I honestly don’t know exactly why my mother abandoned her acting career — and she did so before I was born, so it wasn’t me guv — but quite likely because she was getting nowhere and possibly because it was not the career choice she’d have made, given a choice at 14. And that makes me sad because she clearly did not want to do what she did next either, which was work in her father’s business.
My French grandfather had built a successful business importing furnishing fabrics after arriving in London from his native Burgundy in 1898. His wife — my stage-struck grandmother — wanted none of her children to follow in his footsteps but in the end, two of them did: my mother and my uncle.
And they both appeared to hate every minute of the time they spent doing what their father had done so well. My uncle had given up on his dreams of becoming a post-war concert pianist to reluctantly step up after my grandfather died in 1945, and my mother followed a few years later. Was this out of loyalty, out of obligation, out of necessity? I don’t know, and never will.

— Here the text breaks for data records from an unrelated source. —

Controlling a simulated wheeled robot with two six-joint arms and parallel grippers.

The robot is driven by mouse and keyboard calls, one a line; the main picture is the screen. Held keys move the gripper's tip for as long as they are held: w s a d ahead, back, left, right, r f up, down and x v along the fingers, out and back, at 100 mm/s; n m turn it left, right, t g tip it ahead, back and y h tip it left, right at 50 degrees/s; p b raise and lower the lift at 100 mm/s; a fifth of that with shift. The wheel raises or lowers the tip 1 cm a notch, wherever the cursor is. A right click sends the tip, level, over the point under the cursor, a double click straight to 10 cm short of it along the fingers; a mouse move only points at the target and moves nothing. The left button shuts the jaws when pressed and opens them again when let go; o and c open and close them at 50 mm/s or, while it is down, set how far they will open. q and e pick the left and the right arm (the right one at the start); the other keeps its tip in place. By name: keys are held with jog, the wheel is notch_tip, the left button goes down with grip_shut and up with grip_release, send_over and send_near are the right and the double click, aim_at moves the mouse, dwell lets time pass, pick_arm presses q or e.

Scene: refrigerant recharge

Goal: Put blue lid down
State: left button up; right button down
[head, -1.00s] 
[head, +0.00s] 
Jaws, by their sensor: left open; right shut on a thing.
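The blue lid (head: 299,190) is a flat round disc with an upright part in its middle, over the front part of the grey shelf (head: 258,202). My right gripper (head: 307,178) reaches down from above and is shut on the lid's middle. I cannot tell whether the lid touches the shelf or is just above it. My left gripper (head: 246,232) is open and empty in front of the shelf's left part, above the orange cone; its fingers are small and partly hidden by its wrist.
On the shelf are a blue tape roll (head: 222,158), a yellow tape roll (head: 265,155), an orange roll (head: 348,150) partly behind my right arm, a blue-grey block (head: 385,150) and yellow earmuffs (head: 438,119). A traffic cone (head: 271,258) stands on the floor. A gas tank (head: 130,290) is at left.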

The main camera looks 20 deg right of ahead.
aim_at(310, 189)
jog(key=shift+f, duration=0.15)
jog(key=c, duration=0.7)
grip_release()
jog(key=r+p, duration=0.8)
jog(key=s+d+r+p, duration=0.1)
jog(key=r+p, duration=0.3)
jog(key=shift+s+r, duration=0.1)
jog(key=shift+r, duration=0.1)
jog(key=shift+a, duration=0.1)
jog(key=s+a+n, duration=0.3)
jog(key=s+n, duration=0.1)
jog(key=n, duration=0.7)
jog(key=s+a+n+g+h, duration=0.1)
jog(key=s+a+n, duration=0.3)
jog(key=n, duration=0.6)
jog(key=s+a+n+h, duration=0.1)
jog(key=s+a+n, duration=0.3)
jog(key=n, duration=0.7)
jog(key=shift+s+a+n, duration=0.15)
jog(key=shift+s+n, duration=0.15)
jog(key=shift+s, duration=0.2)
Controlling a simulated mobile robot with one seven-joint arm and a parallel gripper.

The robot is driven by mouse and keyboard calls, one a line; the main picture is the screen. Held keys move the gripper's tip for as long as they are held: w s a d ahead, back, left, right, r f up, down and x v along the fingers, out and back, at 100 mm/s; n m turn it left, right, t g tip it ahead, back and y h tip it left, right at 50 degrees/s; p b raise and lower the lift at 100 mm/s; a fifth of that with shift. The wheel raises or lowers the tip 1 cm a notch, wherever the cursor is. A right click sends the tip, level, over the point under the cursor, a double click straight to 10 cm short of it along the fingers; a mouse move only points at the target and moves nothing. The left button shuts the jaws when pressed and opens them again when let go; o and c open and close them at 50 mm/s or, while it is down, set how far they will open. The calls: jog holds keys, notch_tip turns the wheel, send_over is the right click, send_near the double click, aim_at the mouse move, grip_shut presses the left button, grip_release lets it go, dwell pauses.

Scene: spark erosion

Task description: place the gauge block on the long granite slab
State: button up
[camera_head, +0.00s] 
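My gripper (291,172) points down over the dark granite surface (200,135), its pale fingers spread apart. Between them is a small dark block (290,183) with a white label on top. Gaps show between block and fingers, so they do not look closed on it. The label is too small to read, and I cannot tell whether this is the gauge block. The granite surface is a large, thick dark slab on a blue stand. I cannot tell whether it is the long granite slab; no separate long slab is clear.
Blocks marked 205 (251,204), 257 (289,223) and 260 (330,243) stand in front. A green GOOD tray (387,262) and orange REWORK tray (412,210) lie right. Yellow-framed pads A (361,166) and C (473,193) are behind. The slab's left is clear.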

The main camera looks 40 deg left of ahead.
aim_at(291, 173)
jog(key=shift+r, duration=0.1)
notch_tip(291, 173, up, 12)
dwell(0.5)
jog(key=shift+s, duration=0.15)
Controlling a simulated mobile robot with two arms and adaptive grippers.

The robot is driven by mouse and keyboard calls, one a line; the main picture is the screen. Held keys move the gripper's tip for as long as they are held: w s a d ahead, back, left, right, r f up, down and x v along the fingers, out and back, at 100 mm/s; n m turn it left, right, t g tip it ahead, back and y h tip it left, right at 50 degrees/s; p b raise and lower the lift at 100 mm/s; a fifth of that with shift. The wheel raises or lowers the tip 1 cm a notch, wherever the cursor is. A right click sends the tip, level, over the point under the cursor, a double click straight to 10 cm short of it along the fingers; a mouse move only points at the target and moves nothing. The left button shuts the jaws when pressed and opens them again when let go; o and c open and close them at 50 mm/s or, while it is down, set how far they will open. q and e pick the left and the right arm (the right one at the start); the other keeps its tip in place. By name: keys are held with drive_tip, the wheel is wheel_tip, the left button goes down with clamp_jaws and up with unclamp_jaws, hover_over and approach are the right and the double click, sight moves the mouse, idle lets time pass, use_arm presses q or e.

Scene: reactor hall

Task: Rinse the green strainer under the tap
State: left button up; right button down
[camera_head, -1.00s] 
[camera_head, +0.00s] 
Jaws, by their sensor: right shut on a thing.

Meanwhile, my father had long since abandoned any idea of an acting career and had instead become a playwright and screenwriter. And a good one at that, with a string of pretty prestigious early TV shows in his CV. Among my earliest memories are of him sat at his desk — this desk, now my desk — pounding away at his typewriter. Tiny as I was, I got the sense that he was in a happy place when he was doing that.
Then I went to school and my parents’ decision to spare me religious education came at a price: my father couldn’t make enough money from his writing to pay the fees and so he joined the family business as well. And, yup, he seemed to pretty much hate it too.
So there they were, my parents and my uncle, each of them trapped for their own reasons doing something they hadn’t planned on doing, would sooner not be doing, and definitely didn’t excel at. Yes, they made a good living from the business, directors all three, but my overarching memory is of them whingeing — about their customers, about their suppliers, about their staff, about the business pandering to the whims of the wealthy. Which indeed it did: that was what it was there for. And that did not sit well with their world view — two socialists (my parents) and a Buddhist (my uncle).
This, then, was my introduction to the world of work — literally so in the school holidays when I’d spend good chunks of time sat in various corners of their office absorbing this odd work ethic or (and I do admit this was cool) visiting suppliers in Paris and Venice. I would like to think my parents enjoyed that part of the job: just because I can’t recall much that’s sunny and upbeat about those trips doesn’t mean they weren’t having fun. They must have been, surely?
Clearly I did not join the family business and after my parents and uncle retired it was eventually taken over by a supplier and subsumed. I was no more cut out to do that job than they had been and I realise I was fortunate to have had the freedom to make other choices. I do know, though, that I disappointed both my parents deeply when I chose not to go to university and dropped out of school instead, at 17: they had never had that opportunity and here I was, their only child, chucking it away.
Who knows how their lives could have turned out had they been allowed to complete their education? And who knows how much of the lives they did lead was simply down to the personalities they were, how much down to circumstance, how much down to lacking the courage to step away, and how much just down to choice? Whatever, I know all three of them — father, mother, and uncle — died believing they had missed out while my aunt, who survived them all by more than a decade, died content to have looked back on a life well lived.
There’s a simplistic moral there, but it’s too simplistic. And that does everyone an injustice. Including, quite possibly, me.